## BEGIN

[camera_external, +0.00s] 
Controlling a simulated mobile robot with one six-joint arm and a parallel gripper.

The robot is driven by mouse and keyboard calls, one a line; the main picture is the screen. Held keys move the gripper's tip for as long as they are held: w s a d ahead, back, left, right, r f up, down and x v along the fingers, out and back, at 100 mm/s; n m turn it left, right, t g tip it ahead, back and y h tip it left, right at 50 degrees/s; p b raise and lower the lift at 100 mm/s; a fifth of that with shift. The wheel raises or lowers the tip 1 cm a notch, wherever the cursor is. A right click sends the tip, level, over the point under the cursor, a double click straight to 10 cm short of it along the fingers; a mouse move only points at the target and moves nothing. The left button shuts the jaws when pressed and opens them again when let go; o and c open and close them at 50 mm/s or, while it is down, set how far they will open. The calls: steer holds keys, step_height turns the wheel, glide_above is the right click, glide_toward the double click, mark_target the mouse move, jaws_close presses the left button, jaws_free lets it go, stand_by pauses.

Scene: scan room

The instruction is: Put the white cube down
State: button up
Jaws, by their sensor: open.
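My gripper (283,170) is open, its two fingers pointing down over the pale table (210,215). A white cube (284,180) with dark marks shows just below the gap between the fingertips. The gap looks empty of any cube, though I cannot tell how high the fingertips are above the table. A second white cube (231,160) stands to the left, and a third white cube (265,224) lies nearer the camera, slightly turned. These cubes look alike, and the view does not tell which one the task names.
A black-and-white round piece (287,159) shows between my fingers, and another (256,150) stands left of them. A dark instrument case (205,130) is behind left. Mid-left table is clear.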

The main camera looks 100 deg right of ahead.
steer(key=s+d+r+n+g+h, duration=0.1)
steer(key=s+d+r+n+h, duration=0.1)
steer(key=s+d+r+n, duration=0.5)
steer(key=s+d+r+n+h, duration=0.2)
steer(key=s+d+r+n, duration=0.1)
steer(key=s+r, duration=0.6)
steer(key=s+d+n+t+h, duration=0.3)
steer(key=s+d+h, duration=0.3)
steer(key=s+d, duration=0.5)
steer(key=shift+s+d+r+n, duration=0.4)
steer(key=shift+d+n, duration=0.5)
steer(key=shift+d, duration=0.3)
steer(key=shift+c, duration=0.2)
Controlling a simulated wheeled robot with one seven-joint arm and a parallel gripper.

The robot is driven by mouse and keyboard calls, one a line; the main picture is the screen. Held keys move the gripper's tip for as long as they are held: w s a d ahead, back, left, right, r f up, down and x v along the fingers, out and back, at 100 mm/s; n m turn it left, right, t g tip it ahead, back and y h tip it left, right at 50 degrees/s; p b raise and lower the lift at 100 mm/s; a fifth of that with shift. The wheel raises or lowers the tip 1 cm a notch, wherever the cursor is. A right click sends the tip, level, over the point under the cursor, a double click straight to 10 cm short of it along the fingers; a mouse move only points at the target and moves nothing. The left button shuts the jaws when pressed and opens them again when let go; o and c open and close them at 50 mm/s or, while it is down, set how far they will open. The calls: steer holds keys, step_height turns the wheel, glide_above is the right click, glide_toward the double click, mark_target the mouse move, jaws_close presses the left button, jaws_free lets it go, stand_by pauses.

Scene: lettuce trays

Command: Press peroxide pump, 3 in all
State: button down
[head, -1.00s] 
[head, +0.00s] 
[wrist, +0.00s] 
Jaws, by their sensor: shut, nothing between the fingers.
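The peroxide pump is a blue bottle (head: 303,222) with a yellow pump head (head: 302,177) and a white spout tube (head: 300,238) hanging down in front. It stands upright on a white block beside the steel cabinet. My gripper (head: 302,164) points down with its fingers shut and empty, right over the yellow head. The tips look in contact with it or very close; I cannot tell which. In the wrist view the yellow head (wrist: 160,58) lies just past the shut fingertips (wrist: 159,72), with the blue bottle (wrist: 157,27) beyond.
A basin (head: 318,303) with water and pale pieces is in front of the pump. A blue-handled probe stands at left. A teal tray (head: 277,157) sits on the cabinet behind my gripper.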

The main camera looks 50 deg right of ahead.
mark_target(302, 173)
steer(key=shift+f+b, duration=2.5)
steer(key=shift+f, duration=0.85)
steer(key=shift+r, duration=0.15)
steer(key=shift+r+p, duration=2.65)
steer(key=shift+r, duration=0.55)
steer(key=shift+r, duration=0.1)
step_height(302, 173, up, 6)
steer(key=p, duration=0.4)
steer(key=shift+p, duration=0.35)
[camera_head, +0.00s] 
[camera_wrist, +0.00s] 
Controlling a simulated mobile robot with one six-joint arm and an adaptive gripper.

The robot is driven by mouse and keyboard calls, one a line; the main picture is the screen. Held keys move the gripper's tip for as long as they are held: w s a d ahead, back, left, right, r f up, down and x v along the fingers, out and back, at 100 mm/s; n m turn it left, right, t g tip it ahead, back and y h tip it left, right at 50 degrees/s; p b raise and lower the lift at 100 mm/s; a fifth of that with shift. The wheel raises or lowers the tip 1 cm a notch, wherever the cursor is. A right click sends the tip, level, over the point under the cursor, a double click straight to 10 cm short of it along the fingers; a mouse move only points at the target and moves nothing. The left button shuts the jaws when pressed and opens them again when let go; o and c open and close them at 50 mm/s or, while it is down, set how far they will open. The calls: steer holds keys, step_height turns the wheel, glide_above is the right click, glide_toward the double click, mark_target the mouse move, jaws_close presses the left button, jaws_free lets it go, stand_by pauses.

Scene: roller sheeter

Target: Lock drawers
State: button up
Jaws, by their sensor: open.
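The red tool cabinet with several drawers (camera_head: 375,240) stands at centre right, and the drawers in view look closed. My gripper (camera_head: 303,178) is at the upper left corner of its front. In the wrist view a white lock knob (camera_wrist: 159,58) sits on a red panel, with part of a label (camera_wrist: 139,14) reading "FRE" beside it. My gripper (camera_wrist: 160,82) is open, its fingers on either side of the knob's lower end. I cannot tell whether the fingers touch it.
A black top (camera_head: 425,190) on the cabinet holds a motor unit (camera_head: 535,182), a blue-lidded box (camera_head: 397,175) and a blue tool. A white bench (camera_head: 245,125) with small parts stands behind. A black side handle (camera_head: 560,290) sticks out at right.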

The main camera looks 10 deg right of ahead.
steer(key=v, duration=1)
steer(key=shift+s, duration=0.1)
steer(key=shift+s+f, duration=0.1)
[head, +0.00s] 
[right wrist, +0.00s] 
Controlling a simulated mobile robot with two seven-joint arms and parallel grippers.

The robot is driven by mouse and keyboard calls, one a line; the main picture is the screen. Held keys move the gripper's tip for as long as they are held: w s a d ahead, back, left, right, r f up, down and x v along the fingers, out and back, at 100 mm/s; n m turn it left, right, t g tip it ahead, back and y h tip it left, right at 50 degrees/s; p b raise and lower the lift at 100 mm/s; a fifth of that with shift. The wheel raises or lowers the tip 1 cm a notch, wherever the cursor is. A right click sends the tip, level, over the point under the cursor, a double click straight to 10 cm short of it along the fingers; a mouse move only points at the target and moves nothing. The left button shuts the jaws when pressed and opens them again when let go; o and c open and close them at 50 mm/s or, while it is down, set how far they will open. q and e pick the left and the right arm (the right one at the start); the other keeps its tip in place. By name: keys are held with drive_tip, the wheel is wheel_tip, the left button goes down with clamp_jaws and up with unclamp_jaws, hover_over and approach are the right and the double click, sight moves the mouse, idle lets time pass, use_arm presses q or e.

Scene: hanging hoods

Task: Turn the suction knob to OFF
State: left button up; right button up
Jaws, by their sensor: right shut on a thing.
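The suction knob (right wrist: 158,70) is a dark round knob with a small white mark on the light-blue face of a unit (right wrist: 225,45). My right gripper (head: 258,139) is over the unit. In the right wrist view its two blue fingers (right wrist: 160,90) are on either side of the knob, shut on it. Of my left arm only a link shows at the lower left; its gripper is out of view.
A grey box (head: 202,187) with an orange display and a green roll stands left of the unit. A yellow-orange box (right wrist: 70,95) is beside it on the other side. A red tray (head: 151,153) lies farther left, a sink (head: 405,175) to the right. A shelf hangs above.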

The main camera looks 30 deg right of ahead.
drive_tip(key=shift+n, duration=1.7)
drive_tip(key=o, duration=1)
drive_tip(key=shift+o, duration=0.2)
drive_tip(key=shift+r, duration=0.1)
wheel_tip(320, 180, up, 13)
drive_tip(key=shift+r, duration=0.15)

## END
## BEGIN

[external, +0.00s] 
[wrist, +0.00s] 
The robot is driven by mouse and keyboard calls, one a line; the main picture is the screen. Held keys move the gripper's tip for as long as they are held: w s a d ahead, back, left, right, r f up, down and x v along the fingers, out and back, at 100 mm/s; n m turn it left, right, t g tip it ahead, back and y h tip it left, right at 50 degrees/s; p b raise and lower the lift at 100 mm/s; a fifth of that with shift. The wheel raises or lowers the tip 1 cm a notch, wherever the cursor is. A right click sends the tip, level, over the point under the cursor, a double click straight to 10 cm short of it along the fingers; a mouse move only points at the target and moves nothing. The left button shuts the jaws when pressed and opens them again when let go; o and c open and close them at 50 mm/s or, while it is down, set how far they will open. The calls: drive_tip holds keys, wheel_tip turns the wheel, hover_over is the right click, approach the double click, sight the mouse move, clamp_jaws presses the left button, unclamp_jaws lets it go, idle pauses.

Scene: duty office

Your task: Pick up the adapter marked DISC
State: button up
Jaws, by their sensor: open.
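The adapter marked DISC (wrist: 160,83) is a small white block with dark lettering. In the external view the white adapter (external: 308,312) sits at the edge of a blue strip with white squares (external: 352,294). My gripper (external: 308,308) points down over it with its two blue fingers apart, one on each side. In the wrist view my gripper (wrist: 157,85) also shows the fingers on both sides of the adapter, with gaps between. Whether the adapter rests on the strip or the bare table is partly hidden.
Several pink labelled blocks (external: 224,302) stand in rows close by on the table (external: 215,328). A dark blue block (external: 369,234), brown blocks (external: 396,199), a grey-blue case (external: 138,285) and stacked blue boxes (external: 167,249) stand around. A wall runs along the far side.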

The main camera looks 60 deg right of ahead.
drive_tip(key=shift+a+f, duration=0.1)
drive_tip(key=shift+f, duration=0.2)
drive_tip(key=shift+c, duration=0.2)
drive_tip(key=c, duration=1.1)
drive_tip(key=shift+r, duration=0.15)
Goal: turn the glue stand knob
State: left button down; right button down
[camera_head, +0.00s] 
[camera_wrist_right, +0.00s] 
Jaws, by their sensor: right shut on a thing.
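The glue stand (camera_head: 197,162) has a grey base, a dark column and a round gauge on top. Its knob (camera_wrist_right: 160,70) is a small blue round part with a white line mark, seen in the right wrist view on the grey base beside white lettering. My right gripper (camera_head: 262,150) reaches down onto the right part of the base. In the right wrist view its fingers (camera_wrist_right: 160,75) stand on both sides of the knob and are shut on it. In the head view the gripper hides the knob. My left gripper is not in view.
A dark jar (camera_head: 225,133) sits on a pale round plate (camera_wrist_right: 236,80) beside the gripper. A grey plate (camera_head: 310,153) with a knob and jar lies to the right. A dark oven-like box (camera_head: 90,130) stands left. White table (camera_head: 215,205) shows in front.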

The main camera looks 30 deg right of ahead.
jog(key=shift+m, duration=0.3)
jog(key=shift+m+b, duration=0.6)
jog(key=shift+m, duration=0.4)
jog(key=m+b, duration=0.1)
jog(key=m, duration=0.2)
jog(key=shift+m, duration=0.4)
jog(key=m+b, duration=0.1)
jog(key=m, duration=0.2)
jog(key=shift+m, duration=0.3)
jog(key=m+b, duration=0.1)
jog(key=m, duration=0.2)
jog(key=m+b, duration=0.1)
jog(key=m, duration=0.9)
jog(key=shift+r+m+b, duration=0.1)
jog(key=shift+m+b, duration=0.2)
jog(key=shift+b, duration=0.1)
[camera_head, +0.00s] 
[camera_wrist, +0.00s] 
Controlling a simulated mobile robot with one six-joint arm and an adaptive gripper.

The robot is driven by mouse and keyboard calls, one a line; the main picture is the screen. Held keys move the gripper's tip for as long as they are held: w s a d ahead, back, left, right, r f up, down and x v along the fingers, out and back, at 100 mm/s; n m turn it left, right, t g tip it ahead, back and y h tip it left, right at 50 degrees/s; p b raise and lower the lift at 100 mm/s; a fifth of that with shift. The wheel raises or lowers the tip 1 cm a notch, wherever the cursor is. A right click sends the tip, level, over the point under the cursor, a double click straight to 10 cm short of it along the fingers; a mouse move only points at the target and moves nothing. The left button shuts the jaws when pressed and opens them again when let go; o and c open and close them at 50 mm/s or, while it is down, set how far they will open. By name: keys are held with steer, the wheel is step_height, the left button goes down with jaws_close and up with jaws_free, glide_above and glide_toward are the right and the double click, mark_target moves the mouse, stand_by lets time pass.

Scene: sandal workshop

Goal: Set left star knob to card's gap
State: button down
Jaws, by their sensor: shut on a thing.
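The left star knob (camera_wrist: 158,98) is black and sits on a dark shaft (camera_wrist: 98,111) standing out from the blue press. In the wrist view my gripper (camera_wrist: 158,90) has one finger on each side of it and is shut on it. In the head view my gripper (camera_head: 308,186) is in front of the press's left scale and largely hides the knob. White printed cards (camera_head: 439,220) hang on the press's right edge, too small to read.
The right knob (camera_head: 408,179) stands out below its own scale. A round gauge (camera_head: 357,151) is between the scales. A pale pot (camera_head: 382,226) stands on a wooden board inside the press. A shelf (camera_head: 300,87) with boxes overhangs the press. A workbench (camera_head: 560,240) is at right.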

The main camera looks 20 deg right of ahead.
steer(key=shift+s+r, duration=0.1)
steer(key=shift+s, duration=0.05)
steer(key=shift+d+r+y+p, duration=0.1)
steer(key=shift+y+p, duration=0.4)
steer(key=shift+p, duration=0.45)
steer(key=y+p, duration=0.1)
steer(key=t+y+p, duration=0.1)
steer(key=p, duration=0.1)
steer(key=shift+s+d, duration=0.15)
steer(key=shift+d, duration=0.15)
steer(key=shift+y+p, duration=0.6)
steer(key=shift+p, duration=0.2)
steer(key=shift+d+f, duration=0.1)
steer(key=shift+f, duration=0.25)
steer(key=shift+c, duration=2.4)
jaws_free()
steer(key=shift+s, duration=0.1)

## END

Keep only those lines of the records that hold "Goal", and return them.

Goal: turn the glue stand knob
Goal: Set left star knob to card's gap

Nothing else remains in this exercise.